The couple have a 9-year-old son. They don't want him to feel isolated, so they want assurances that other families with children will move in before they commit.
The ecovillage lifestyle is important to Cahalan. A Quaker, he also is on the board of Greenfire, a small ecovillage established by the religious sect on 74 acres near Athens, Ohio.
"I'm spurred on right now by the fact that I'm watching this administration we've got steadily and relentlessly unraveling every environmental regulation ever made," said Cahalan.
At least four others have expressed interest in building and moving to an ecovillage at Grailville - one of them Janet Kalven, who helped settle what started out in 1944 as a leadership center for Catholic women.
Along with about seven other "city" women, Kalven, a native of Chicago, planted and harvested corn, wheat and hay; milked cows; raised chickens, sheep and bees; milled grain; and baked wheat bread at Grailville while publishing booklets and holding classes to foster free-thinking in women across the country.

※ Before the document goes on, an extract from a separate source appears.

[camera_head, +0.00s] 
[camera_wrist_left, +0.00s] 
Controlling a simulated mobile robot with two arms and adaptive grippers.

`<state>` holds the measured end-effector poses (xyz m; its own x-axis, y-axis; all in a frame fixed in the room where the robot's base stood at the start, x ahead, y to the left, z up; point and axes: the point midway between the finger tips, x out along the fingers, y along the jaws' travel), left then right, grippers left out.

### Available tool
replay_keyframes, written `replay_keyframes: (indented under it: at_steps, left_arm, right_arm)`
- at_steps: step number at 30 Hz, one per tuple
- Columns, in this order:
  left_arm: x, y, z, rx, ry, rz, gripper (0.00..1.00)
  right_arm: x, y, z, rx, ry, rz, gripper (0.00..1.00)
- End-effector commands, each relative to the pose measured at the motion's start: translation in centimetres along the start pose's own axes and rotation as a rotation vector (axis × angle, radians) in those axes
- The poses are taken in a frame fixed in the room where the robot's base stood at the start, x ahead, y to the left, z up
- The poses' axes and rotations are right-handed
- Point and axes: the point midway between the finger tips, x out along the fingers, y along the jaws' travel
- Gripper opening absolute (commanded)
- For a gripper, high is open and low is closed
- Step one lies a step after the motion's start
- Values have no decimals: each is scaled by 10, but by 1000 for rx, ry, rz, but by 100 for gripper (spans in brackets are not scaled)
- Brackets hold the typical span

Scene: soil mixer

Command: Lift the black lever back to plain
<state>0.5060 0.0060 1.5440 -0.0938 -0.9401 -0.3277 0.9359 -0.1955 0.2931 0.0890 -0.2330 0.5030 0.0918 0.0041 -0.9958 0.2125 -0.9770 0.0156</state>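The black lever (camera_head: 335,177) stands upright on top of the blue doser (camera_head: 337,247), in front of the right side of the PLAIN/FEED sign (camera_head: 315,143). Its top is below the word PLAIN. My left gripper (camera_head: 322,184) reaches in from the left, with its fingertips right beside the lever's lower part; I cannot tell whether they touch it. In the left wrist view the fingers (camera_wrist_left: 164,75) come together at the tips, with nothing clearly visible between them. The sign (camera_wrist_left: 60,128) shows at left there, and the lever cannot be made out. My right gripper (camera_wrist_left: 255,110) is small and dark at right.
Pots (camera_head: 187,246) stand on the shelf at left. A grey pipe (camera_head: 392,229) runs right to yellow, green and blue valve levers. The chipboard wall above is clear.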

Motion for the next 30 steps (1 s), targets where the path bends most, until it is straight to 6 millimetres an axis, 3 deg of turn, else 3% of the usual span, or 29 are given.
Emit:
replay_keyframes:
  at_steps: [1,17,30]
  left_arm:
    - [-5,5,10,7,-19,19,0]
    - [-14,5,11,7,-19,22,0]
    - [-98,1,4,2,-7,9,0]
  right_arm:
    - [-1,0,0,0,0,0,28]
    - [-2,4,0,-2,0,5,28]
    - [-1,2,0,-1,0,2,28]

Now 90, she was forced by age a year ago to move off the pristine farmland she has called home off and on for 49 years. The steps in the cluster of simple, white buildings became too tough for her to climb.
She would move back in a minute if the proposed ecovillage can provide the type of single-story housing she needs, she said.
She thinks interest will spread for the same reason that attracts people to Grailville now for retreats, meetings and classes.
"The peace, the spirituality, the closeness to the land - that's what draws people," she said.
Lageman admits that it could be years before construction of the ecovillage could start at Grailville. She's pinpointed 17 different sites that would be right for a housing cluster among the acres of pastures, forests, organic gardens and hiking trails.
"It's going to be a lot of work. But, I think it's really going to happen," Lageman said. "We have to find the right people."